Un montage alterné entremêlera même plus tard
les étreintes passionnées des amants avec la scène de meurtre par
étranglement, faisant du sexe une danse de la mort typique du style
d'Edogawa Ranpo - et ce jusque dans la réaction de la victime, excitée
puis apeurée en voyant que cette violence ne relève plus du seul jeu
sexuel. Le traitement du décor participe également à cette mise en
abime. On voit littéralement lors de la scène d'ouverture la
construction de la maquette de ce pan de rue, les arrière-plans sur fond
noir sont surplombés d’immenses pages blanches bardées de kanji (avec
des extraits d'ouvrage de Ranpo peut-être ?) tandis que les passants
sont des silhouettes cartonnées.
Tout cela travaille l'artificialité
volontaire du film, qui nous plonge dans une bulle onirique dédiée à
l'univers d'Edogawa Ranpo.
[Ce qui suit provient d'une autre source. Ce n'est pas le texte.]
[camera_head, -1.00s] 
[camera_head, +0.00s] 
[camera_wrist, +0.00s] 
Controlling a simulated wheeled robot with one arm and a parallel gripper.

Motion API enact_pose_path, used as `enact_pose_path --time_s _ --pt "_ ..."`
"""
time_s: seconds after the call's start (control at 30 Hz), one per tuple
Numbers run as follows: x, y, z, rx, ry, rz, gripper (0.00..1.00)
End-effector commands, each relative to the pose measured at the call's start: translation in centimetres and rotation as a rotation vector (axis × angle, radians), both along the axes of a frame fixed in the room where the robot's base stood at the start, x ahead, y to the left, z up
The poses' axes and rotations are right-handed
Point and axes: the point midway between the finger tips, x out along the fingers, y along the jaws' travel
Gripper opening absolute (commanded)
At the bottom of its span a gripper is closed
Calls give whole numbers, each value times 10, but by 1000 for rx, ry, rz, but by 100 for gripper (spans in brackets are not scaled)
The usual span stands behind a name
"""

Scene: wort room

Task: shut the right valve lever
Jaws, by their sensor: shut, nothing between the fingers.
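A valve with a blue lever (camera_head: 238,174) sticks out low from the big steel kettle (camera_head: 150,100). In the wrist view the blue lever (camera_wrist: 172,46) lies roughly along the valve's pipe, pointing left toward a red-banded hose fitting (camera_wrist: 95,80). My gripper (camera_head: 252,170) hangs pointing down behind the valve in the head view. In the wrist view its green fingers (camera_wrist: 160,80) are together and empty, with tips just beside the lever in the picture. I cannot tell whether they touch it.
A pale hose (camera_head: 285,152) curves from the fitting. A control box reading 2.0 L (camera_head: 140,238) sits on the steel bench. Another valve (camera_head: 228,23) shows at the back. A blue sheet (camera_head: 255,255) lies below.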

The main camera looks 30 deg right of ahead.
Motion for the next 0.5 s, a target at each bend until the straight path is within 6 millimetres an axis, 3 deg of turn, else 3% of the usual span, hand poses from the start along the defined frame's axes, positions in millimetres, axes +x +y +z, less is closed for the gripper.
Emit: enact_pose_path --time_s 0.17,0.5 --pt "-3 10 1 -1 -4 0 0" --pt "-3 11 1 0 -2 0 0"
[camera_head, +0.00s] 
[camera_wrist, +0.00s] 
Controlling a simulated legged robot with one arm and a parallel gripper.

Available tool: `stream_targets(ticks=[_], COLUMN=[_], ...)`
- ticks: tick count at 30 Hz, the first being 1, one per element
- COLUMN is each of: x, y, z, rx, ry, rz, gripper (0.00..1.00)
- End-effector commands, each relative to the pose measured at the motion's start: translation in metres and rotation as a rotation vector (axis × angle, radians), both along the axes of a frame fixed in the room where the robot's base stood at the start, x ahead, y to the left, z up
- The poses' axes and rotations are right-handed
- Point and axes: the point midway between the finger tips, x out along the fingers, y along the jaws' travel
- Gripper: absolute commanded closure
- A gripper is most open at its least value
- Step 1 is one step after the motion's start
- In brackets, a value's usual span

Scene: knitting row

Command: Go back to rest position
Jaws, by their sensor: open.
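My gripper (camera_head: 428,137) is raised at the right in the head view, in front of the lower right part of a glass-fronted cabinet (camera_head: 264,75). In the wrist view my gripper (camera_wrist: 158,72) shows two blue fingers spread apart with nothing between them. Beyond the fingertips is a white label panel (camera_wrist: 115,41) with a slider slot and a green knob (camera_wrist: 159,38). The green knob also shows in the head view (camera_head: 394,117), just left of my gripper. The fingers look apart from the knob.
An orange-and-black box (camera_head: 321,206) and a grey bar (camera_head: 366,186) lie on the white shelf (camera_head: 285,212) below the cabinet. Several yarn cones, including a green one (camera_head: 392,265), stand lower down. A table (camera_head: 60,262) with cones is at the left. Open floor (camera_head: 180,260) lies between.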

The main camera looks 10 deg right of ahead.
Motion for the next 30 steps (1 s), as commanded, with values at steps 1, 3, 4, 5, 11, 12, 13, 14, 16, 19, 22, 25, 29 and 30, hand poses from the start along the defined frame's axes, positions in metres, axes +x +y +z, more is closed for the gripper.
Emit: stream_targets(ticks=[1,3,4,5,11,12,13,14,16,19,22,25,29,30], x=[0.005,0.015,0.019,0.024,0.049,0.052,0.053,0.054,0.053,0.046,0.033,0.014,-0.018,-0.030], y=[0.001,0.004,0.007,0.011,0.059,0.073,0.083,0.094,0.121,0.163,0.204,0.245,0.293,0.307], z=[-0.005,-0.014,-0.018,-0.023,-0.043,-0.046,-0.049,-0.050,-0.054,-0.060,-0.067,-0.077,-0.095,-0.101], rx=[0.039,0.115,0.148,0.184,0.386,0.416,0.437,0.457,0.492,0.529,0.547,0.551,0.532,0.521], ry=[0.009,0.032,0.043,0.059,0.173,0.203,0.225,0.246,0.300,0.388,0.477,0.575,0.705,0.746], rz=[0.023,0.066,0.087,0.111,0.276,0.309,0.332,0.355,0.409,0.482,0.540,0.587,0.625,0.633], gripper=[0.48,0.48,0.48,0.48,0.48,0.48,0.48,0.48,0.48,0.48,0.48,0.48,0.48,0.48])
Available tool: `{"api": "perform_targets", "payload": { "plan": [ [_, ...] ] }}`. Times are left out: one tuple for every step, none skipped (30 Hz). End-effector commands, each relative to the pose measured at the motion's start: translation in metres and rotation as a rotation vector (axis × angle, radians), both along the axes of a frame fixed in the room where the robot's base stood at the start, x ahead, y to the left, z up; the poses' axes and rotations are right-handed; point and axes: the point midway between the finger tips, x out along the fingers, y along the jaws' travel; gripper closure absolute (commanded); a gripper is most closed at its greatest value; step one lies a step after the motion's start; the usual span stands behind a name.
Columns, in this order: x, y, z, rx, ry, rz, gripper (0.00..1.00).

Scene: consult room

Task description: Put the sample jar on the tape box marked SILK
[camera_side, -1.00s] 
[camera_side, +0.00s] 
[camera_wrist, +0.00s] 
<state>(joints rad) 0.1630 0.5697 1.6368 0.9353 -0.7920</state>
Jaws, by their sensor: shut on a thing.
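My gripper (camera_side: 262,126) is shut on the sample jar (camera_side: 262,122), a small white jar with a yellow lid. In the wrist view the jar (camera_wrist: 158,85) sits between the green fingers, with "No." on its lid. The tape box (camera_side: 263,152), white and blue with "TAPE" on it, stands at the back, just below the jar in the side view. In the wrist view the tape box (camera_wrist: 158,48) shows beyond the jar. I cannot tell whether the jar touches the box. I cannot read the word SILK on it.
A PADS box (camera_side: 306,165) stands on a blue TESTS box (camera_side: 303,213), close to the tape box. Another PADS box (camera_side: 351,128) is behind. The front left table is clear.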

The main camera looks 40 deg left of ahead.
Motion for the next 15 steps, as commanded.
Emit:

La photo diaphane et stylisée travaille cette
idée dans les scènes d'intérieurs, une forme de pastiche policier
nourrit certains passages comme l'interrogatoire des suspects braqués
par une lampe blanche dans le visage. C'est donc pour démonter le vrai
du faux, la copie de l'original, la réalité de la mise en scène, que
Akechi revient aux affaires pour résoudre le meurtre.
Dès lors sous le
regard du détective, l'artifice principal arme de Fukiya, vole en éclat
lors de la superbe scène du test psychologique (qui fait d'ailleurs
référence à une nouvelle éponyme où Akechi en use) où le travail sur la
couleur vient contredire l'assurance du meurtrier. Kyusaku Shimada
incarne est excellent Akechi, froid et réfléchi qui manœuvre brillamment
son adversaire par l'égo démesuré de celui-ci. C'est à la fois austère
et stylisé, avec le risque de perdre le non lecteur de Ranpo par sa
distance assumée quant à son récit policier. Cela n'en demeure pas moins
un travail très original en termes d'adaptation.